Marquée par la disparition de sa mère, Lisa peine à évoluer dans un monde qui n'a de cesse d'aller de l'avant. Ses heures passées au cimetière à lustrer la tombe d'un parfait inconnu ne sauraient se réduire à une excentricité d'adolescente maussade ; Lisa est lasse, et de cette lassitude survient le quiproquo sur lequel repose l'élément déclencheur du récit. Par souci de préserver la surprise, on se gardera d'en dévoiler les tenants et aboutissants entre ces lignes. Disons simplement que la bande-annonce du film est sciemment trompeuse.

Au demeurant, inutile de pousser le bouchon et vendre ce premier long-métrage comme un chef-d'oeuvre. À vrai dire, le produit fini est à l’image de son protagoniste déterré : lacunaire, inégal... mais pas moins séduisant pour autant. Le spectateur regrettera sûrement que Williams ne soit pas allée plus loin dans ses idées et sa réalisation, mais ce serait juger bien sévèrement un film qui n’a pas la prétention de jouer les classiques.

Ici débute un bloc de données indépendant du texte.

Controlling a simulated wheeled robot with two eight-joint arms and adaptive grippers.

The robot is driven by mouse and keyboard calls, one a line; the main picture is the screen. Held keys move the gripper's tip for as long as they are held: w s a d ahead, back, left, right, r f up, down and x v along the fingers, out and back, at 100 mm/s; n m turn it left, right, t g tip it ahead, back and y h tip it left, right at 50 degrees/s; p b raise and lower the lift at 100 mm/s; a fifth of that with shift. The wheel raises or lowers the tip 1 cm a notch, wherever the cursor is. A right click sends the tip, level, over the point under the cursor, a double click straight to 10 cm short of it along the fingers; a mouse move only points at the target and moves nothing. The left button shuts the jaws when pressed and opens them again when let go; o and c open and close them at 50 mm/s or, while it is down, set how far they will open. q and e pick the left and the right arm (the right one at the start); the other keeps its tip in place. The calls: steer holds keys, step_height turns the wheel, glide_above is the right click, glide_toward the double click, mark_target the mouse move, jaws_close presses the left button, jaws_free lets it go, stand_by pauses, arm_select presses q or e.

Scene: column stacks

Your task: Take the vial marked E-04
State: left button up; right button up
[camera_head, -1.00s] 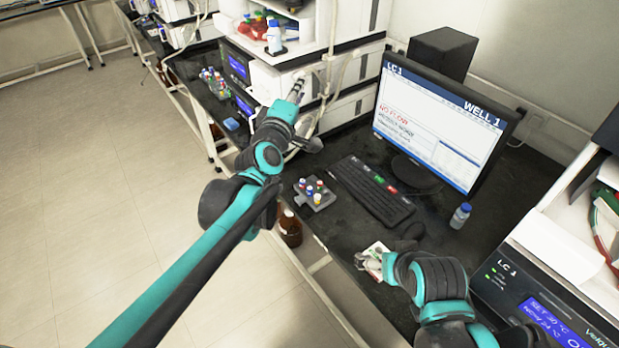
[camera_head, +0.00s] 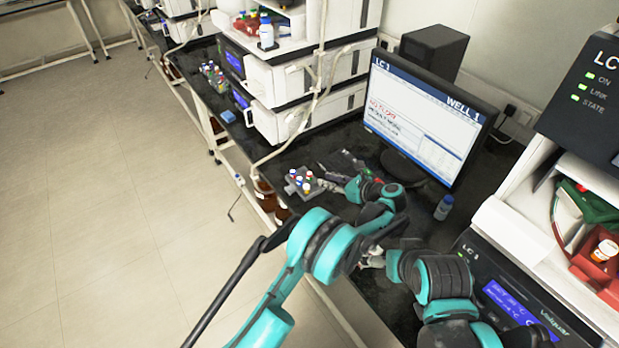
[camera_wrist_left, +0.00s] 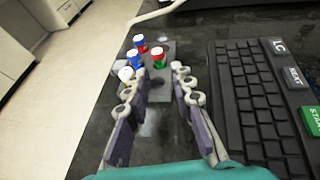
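A small grey rack (camera_head: 291,190) on the black bench holds several vials with coloured caps. In the left wrist view, a vial with a red top and green side (camera_wrist_left: 158,59) stands ahead between the fingertips. Two blue-and-red vials (camera_wrist_left: 140,43) and a white-topped one (camera_wrist_left: 125,73) stand to its left. No E-04 marking is readable. My left gripper (camera_head: 322,177) is open and empty at the rack's right side; it also shows in the left wrist view (camera_wrist_left: 154,72). My right gripper (camera_head: 372,258) is low at the bench's front, partly covered by my left arm; its opening is unclear.
A keyboard (camera_wrist_left: 255,95) lies close to the right of my left gripper. A monitor (camera_head: 425,115) stands behind, and a blue-capped bottle (camera_head: 444,208) to the right. Brown bottles (camera_head: 266,195) stand below the bench's front edge. Instruments stand at both sides.

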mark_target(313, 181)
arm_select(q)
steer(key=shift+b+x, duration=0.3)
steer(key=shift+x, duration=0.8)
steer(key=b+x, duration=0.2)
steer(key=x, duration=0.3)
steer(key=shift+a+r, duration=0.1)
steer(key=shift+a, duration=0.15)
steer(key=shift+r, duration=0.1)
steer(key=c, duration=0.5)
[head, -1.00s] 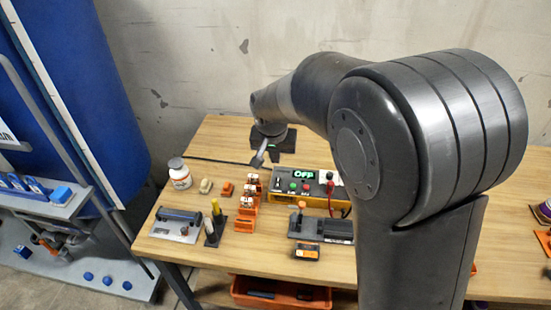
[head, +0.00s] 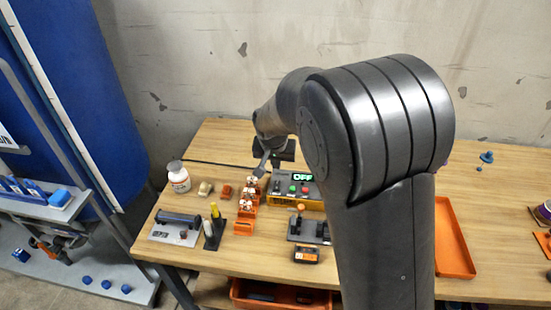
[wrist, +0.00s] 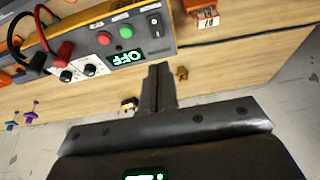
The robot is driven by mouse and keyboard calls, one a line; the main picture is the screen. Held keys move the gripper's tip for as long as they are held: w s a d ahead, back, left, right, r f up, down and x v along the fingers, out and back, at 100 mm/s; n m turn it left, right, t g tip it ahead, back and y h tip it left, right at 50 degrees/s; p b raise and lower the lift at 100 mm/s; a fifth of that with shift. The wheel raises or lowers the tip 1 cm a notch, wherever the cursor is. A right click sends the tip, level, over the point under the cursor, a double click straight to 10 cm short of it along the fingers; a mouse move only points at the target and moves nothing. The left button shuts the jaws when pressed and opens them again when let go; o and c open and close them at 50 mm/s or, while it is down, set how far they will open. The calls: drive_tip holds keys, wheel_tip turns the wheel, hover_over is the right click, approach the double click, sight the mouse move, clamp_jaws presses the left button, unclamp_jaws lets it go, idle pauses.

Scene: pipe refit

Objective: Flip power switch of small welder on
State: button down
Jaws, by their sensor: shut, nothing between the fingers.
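The small welder (head: 297,200) is a yellow box with a grey control panel on the wooden bench. Its green display reads OFF; in the wrist view the display (wrist: 127,57) shows upside down. A black rocker switch (wrist: 154,20) sits at the panel's end, beside a green button (wrist: 126,31) and a red button (wrist: 104,38). My gripper (head: 258,172) is just left of the welder in the head view. In the wrist view my gripper (wrist: 158,70) has its fingers together and empty, beside the panel's display edge and apart from the switch. The exact height gap is unclear.
Red and black leads (wrist: 62,50) plug into the welder's far end. Orange blocks (head: 248,200) stand close left of the welder.

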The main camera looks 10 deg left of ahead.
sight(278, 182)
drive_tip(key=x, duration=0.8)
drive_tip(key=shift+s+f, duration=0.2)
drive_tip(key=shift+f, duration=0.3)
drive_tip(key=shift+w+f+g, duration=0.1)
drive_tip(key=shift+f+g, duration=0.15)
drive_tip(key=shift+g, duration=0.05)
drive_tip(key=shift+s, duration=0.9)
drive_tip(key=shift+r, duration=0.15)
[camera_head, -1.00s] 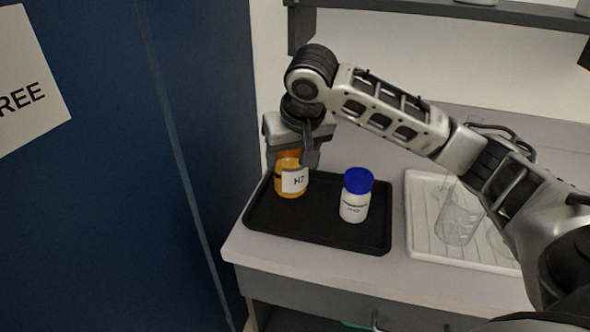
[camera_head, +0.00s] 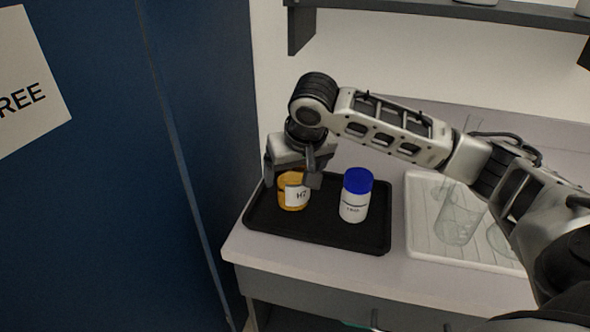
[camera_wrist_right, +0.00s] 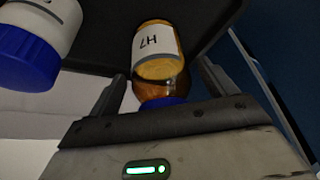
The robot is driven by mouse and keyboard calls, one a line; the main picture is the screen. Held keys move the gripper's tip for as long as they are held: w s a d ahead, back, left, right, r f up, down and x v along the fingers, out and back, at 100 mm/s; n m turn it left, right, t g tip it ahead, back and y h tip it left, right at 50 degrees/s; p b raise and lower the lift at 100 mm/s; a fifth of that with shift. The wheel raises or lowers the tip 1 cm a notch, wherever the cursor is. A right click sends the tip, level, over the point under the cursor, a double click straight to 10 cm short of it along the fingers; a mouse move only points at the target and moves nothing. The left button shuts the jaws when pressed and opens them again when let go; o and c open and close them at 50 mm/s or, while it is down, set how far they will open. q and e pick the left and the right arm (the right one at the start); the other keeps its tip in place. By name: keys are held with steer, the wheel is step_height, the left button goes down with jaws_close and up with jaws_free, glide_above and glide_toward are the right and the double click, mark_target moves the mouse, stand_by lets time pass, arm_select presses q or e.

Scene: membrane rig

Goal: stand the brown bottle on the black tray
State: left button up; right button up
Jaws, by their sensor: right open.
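The brown bottle (camera_head: 292,203), amber with a white H7 label, appears upright on the left part of the black tray (camera_head: 322,232). The wrist view also shows the bottle (camera_wrist_right: 158,68), with a blue cap near my palm. My right gripper (camera_head: 292,180) is over the bottle from above, its fingers open on either side of it. In the wrist view the right gripper (camera_wrist_right: 164,82) shows gaps between fingers and bottle. The bottle's upper part is hidden in the head view. My left gripper is not in view.
A white bottle with a blue cap (camera_head: 354,197) stands on the tray right of the brown bottle; it is close in the wrist view (camera_wrist_right: 35,40). A white rack (camera_head: 425,243) with glassware (camera_head: 458,222) lies right of the tray. A blue panel (camera_head: 90,200) rises at left.

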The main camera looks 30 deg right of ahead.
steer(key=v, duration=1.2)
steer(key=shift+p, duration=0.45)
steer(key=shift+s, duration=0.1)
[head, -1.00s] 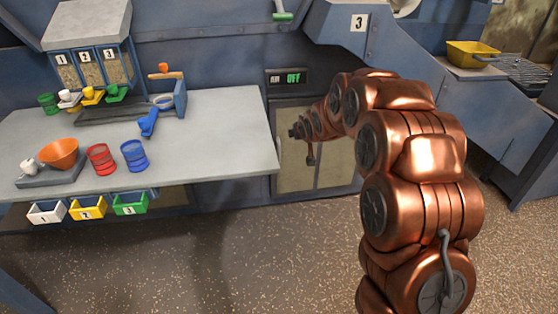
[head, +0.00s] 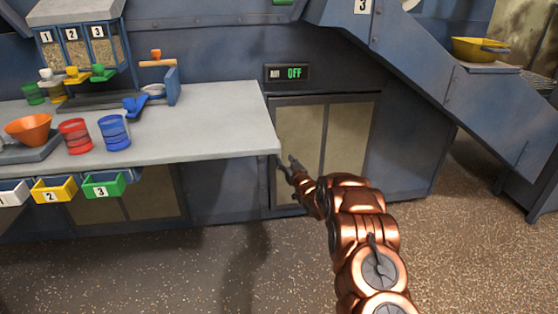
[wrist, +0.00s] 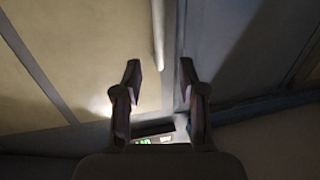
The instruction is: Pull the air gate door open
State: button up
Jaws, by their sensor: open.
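The air gate door (head: 345,135) is a low cabinet front with beige panels in a dark frame, right of the bench end. It looks closed. My gripper (head: 289,165) is in front of its left part, near the bench corner; whether it touches the door is unclear. In the wrist view my gripper (wrist: 159,72) has its two fingers apart with nothing visible between their tips. A pale upright bar (wrist: 158,28), possibly the handle, shows just beyond the fingertips. The display (head: 287,72) above the door reads OFF in green.
The grey bench (head: 205,130) ends close to my gripper on the left, with cups and an orange funnel (head: 28,129) on top. Numbered bins hang under its edge. A sloping blue chute (head: 440,75) is at the right. The speckled floor in front is clear.

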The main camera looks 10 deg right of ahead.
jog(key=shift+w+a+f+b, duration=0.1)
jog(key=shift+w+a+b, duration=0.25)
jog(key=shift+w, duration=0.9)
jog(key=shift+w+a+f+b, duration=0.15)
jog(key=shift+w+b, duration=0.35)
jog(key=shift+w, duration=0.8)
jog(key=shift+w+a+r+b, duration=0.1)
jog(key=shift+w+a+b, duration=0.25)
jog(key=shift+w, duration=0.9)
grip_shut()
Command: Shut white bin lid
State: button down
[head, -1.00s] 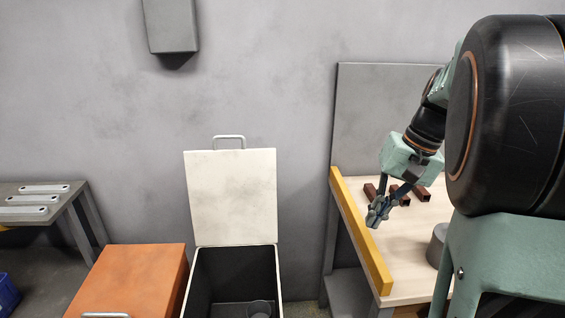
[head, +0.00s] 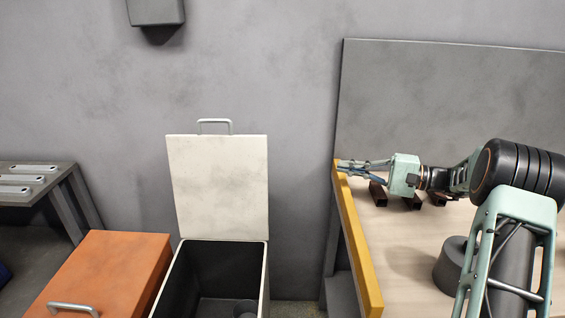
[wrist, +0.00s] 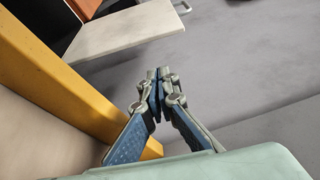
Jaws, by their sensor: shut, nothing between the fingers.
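The white bin (head: 265,283) stands on the floor with its white lid (head: 218,187) swung up, upright near the wall. A metal handle (head: 215,121) is on the lid's top edge.
An orange-lidded bin (head: 105,270) with a shut lid stands left of the white bin. A grey bench (head: 45,192) is at left. Space between lid and rail is clear.

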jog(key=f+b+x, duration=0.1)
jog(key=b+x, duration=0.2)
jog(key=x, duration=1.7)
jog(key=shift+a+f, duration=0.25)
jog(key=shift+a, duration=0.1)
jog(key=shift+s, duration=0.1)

Lisa Frankenstein sera disponible en DVD dès le 5 juin 2024

 

Lisa Frankenstein : Affiche officielle

 

Résumé

 

Malgré un premier acte bancal et un potentiel globalement inexploité, Lisa Frankenstein s'impose comme un premier long-métrage solide pour Zelda Williams. Pétrie d'influences savoureuses sans jamais jouer les pastiches, cette ode aux slashers et aux teen movies des années 80 propose en sous-main une lettre d'amour au temps qui passe, et a tout ce qu'il emporte avec lui.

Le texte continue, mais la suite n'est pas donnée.